Set exercise:
Restate all the material verbatim, except for the pictures.

------------------------------------------------------------

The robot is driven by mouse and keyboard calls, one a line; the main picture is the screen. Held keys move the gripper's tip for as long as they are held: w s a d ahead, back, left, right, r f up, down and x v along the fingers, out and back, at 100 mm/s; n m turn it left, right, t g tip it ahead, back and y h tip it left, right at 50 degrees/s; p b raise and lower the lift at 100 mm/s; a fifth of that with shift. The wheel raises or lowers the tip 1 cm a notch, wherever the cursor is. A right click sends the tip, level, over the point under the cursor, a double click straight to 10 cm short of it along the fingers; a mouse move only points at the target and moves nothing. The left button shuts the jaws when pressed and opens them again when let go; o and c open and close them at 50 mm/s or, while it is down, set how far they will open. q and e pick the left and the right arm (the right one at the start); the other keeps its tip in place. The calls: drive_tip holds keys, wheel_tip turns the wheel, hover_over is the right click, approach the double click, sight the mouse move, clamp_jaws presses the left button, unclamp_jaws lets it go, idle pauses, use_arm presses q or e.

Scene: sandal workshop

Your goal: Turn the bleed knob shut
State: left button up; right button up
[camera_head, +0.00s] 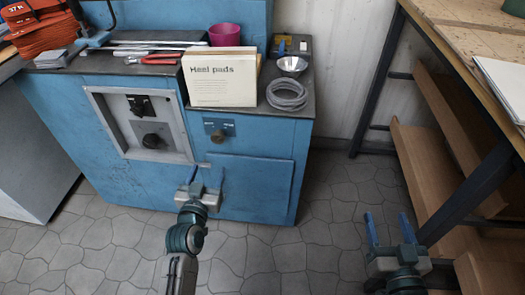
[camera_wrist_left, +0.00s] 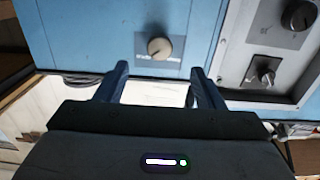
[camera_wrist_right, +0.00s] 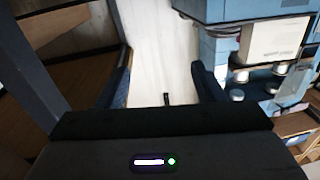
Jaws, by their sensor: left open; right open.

------------------------------------------------------------

Answer to the task:
The robot is driven by mouse and keyboard calls, one a line; the main picture is the screen. Held keys move the gripper's tip for as long as they are held: w s a d ahead, back, left, right, r f up, down and x v along the fingers, out and back, at 100 mm/s; n m turn it left, right, t g tip it ahead, back and y h tip it left, right at 50 degrees/s; p b raise and lower the lift at 100 mm/s; a fifth of that with shift. The wheel raises or lowers the tip 1 cm a notch, wherever the cursor is. A right click sends the tip, level, over the point under the cursor, a double click straight to 10 cm short of it along the fingers; a mouse move only points at the target and moves nothing. The left button shuts the jaws when pressed and opens them again when let go; o and c open and close them at 50 mm/s or, while it is down, set how far they will open. q and e pick the left and the right arm (the right one at the start); the other keeps its tip in place. The calls: drive_tip holds keys, wheel_tip turns the wheel, hover_over is the right click, approach the double click, sight the mouse move, clamp_jaws presses the left button, unclamp_jaws lets it go, idle pauses, use_arm presses q or e.

Scene: sandal workshop

Your goal: Turn the bleed knob shut
State: left button up; right button up
[camera_head, +0.00s] 
[camera_wrist_left, +0.00s] 
[camera_wrist_right, +0.00s] 
Jaws, by their sensor: left open; right open.

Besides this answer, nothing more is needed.